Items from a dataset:
○ ○ ○ ○

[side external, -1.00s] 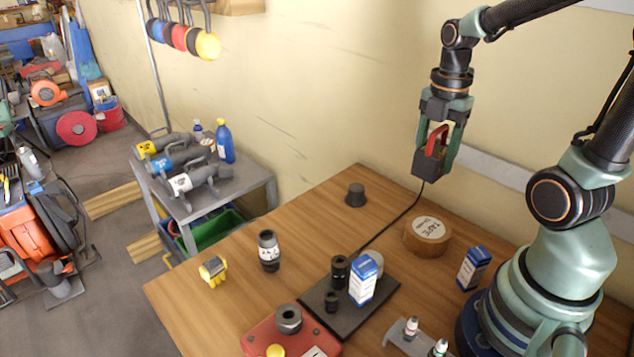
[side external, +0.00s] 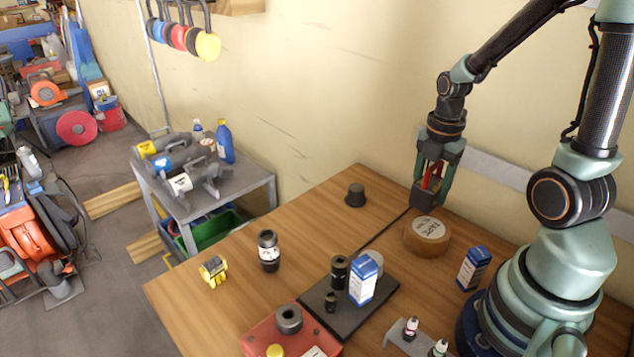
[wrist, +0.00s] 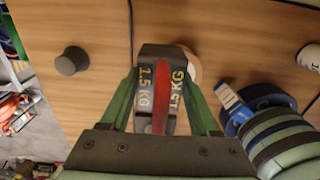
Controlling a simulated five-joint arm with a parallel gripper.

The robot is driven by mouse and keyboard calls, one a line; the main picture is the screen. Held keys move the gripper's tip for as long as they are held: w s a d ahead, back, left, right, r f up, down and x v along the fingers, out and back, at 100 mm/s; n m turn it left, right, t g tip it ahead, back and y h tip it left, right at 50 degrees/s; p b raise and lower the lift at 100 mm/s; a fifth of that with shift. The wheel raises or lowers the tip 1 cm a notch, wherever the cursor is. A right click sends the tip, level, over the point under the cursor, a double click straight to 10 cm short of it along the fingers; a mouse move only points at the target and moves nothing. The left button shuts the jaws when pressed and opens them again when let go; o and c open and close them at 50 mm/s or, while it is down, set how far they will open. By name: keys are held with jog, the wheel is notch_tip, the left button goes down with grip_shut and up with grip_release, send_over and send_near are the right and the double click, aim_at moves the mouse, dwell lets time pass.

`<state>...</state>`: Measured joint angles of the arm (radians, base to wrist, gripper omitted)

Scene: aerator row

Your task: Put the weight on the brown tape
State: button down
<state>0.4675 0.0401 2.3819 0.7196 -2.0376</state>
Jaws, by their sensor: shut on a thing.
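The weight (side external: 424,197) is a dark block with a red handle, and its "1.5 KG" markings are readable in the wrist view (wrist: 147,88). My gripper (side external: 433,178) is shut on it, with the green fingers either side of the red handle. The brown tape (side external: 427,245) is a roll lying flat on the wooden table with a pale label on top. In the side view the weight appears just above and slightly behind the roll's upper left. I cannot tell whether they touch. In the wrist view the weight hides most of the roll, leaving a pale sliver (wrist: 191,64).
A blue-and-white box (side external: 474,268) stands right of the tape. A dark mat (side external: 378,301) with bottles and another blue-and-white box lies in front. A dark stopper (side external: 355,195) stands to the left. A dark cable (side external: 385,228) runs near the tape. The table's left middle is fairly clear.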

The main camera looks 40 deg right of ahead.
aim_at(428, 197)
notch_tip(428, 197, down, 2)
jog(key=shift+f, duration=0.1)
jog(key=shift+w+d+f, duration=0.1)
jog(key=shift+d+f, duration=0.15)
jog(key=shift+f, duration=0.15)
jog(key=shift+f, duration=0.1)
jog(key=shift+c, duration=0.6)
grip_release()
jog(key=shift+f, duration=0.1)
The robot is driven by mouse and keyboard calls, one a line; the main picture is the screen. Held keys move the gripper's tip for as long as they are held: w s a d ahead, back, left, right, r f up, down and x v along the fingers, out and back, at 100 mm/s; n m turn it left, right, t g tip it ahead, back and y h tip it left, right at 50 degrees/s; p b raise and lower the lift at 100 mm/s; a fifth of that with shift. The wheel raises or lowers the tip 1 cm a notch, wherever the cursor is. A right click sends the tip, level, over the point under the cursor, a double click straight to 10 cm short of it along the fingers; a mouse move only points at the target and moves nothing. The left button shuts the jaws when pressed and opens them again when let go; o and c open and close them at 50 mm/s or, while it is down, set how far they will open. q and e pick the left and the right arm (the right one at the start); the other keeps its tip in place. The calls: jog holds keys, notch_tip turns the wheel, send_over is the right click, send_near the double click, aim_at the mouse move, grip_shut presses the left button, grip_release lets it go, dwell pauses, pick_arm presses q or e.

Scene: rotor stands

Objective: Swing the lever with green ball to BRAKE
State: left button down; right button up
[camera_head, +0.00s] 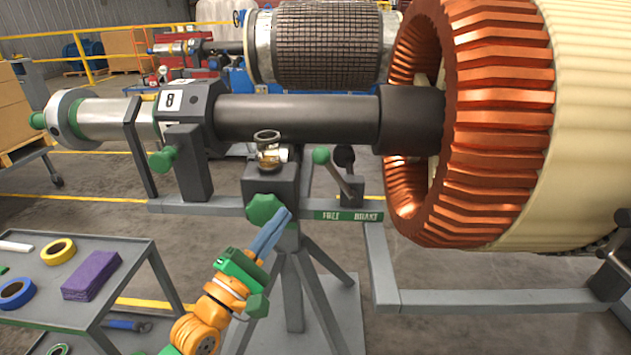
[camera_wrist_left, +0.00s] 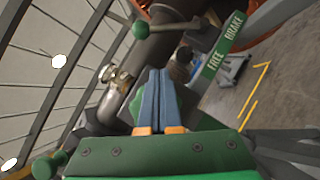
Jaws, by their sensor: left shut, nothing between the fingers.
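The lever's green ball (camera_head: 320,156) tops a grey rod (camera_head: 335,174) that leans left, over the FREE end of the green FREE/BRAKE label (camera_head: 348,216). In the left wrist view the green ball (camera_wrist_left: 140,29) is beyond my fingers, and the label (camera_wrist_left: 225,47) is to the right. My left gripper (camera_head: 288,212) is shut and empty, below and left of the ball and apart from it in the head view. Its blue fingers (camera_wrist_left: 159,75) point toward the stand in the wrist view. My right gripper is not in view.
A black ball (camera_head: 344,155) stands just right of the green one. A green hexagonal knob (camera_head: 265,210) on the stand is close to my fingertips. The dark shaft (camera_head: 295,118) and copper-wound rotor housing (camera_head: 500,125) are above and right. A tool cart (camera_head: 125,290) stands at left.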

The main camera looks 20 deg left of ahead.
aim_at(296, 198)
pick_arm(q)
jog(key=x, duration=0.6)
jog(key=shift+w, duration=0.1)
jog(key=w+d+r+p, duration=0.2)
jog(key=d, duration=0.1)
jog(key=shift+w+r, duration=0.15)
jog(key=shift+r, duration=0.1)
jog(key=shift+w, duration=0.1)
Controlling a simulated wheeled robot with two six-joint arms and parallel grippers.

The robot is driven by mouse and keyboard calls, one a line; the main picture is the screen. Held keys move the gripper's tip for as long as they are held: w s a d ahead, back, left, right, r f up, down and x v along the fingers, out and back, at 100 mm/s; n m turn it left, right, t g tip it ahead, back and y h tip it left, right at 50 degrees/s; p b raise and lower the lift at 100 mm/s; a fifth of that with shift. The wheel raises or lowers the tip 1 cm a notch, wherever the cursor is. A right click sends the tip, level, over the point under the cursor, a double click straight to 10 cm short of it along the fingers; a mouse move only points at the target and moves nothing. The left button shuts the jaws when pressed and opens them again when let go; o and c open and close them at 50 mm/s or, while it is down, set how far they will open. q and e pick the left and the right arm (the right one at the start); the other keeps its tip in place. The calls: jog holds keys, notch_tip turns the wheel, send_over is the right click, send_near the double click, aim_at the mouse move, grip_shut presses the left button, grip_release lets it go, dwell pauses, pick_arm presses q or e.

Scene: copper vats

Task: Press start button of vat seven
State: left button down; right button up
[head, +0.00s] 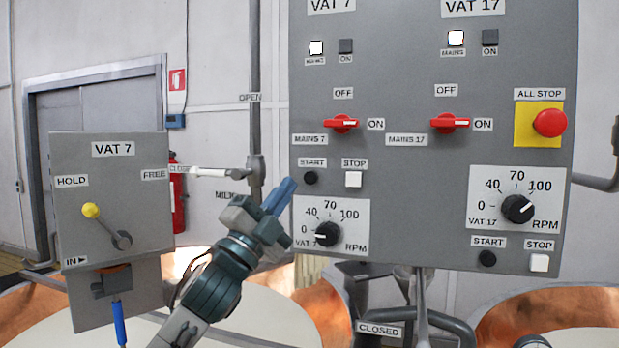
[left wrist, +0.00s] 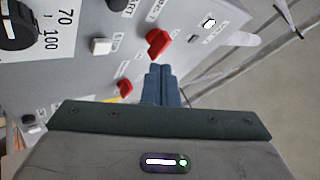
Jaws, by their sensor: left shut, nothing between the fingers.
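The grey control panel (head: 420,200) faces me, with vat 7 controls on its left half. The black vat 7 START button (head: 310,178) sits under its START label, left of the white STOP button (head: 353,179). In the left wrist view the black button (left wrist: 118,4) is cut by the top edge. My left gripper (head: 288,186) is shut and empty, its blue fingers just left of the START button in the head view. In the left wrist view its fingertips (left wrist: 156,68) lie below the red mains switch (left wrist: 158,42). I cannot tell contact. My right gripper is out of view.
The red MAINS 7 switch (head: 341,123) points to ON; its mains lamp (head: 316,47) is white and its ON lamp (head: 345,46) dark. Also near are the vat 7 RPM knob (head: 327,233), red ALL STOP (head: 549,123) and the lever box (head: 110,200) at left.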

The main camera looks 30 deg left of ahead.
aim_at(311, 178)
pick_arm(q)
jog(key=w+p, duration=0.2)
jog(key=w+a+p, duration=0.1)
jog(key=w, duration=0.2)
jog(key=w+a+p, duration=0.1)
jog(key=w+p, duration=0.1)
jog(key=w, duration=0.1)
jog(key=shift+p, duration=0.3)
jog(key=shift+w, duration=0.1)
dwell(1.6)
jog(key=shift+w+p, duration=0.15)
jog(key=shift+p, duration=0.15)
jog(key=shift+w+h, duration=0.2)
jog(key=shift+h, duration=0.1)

○ ○ ○ ○

Skip the pictures and quote each line of the entries above, from the first through the line with "Controlling a simulated five-joint", exactly as it appears.

** Reply to the task **
[side external, -1.00s] 
[side external, +0.00s] 
[wrist, +0.00s] 
Controlling a simulated five-joint arm with a parallel gripper.

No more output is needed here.